However compelling the intellectual grounds for the distinction, in practice it is annoying, especially if you happen to be speaking generally about ISDA Credit Support Annexes of either kind, as the JC is. For ease of deference to his usual slapdash way of thinking about things JC will refer to either as simply “Credit Support”. that can probably apply loosely to Eligible Credit Support, which is te universe of collateral which, by rights, could be posted under the CSA even if it has not necessarily been yet.

The Basic Idea

The basic idea is that Credit Support creates an offsetting value under the CSA which, when set off against the net market exposure under the ISDA Master Agreement proper, would equal zero, or at any rate an acceptably low number: pre-agreed Thresholds, Independent Amounts, Minimum Transfer Amounts may intervene to make that number something other than zero, and Exposure and the value of extant Credit Support may subsequently change, but it will be in any case near zero.

Each party can run this calculation on, essentially, any Local Business Day. The person holding Credit Support must factor its value into its demand.

Where a party is seeking new Credit Support to cover its own outright Exposure, that is a “Delivery Amount”. Where it is seeking to “call back” Credit Support it has already delivered, that is called a “Return Amount”.

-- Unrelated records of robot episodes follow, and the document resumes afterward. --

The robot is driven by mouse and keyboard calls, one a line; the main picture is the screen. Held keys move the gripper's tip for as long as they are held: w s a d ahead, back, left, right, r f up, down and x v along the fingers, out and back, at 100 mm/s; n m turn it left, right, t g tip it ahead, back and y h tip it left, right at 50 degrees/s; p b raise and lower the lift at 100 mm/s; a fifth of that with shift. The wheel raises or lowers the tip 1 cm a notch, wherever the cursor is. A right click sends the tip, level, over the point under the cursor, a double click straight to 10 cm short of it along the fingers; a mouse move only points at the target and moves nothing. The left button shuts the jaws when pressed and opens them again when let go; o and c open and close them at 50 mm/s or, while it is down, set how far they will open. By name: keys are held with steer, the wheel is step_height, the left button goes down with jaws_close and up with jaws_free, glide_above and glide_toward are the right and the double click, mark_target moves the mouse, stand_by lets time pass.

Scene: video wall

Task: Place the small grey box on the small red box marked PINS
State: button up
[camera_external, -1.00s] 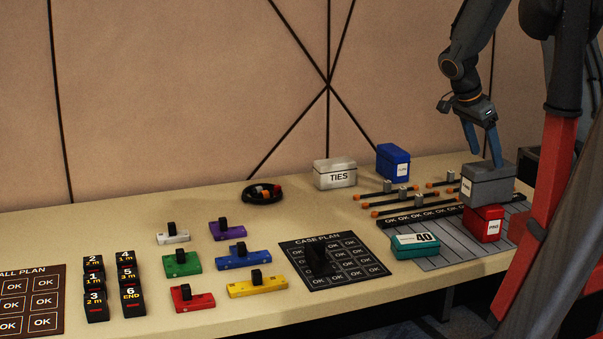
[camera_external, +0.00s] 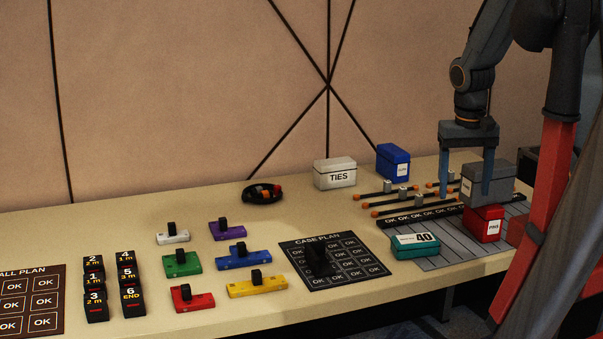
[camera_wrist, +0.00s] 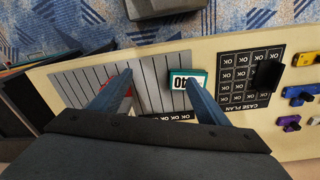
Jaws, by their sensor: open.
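The small grey box (camera_external: 504,182) sits on top of the small red box marked PINS (camera_external: 490,226) at the right end of the table, in the external view. It looks roughly level, with its lower face on the red box. My gripper (camera_external: 466,192) points down, open, with its fingers spread. In the external view one finger overlaps the grey box and the other is left of it; nothing shows held. In the wrist view, a little red of the PINS box (camera_wrist: 126,92) shows by the left finger of my gripper (camera_wrist: 170,74); I cannot make out the grey box there.
A teal box marked 40 (camera_external: 415,246) lies just left of the red box on a grey slatted mat (camera_external: 455,258). Orange-tipped rods (camera_external: 390,210) lie behind. A white TIES box (camera_external: 335,174) and a blue box (camera_external: 393,163) stand at the back.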

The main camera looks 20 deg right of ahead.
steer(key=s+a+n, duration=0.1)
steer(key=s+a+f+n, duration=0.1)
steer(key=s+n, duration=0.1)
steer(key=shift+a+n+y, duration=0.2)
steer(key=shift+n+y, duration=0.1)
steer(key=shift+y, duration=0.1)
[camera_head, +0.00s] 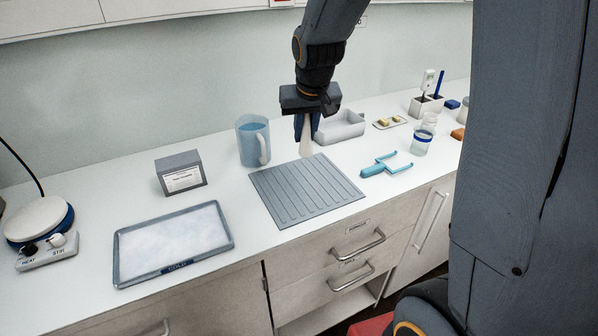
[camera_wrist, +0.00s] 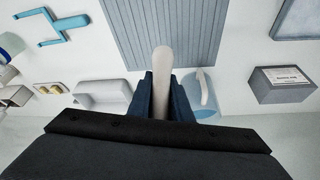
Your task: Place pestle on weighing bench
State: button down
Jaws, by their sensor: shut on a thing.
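The pestle (camera_head: 306,138) is a pale, whitish rod with a rounded end. My gripper (camera_head: 307,125) is shut on it and holds it hanging roughly upright over the back part of a grey ribbed mat. In the wrist view the pestle (camera_wrist: 162,70) sticks out between the dark fingers of my gripper (camera_wrist: 161,95), with its rounded end towards the ribbed mat (camera_wrist: 200,35). Its upper part is hidden by the fingers. The white bench top (camera_head: 225,190) lies below. I cannot tell whether the pestle's tip touches the mat.
A blue jug (camera_head: 250,142) and grey box (camera_head: 181,172) stand left of my gripper. A grey bin (camera_head: 340,128) stands behind right. A teal tool (camera_head: 385,165) lies right of the mat. A tray of white material (camera_head: 172,245) and hotplate (camera_head: 38,225) are at left.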

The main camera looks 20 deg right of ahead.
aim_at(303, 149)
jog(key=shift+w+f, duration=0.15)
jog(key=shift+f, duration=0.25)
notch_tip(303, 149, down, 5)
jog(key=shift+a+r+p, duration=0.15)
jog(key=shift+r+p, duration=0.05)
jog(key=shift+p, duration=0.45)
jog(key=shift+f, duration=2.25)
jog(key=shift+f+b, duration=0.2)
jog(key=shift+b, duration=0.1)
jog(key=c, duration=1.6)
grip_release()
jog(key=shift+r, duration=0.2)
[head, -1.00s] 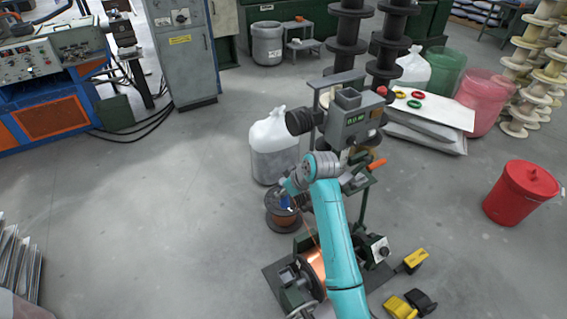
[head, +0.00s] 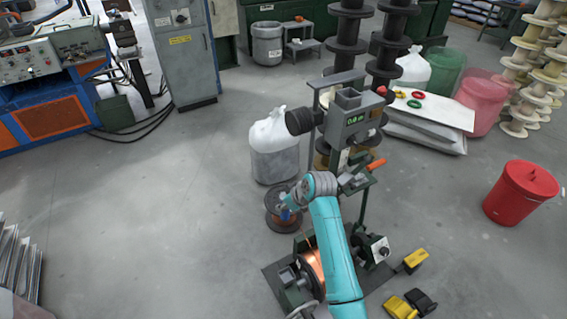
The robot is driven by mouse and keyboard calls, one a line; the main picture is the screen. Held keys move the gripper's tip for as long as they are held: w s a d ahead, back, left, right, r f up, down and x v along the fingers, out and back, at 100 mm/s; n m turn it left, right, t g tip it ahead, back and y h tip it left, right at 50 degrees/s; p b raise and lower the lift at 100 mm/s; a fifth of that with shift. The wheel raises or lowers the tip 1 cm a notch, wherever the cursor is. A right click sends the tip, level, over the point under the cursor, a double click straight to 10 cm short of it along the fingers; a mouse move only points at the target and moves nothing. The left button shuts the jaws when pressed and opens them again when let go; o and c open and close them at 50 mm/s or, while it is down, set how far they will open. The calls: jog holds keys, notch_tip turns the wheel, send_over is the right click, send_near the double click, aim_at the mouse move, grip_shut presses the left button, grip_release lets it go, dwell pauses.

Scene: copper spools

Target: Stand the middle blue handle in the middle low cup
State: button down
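My gripper (head: 288,208) is just above and around this patch, pointing down. It is too small and too covered by my wrist to tell whether its fingers are open or shut on the blue thing. I cannot make out the low cups or any other handles in this view.
A green-framed machine with a copper coil (head: 313,262) stands under my forearm. A white sack-topped bin (head: 274,150) stands behind the spool.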

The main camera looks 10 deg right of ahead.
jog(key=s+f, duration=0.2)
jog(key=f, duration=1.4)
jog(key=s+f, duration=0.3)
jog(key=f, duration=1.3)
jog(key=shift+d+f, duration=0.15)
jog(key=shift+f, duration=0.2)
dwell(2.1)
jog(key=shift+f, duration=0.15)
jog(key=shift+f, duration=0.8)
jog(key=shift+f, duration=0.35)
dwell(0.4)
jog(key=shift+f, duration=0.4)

The difference between Delivering and Returning

There is not much of a difference, but there is some: with a Return Amount, the Transferee gets to choose which bit of Credit Support the Transferor sends back, out of what the Transferee originally delivered. When the Transferee is calling for a Delivery Amount the Transferor gets to choose from the agreed Eligible Credit Support table in the elections paragraph.

The self-help element is this: you don’t have to call for Credit Support. You may be entitled to, but it is up to you to run the calculations and make the demand. If you don’t, the other party is not obliged to send you anything.

Each party therefore also “marks its own homework”. Should the parties not agree on their respective valuations, there is a dispute resolution process set out in Paragraph 4.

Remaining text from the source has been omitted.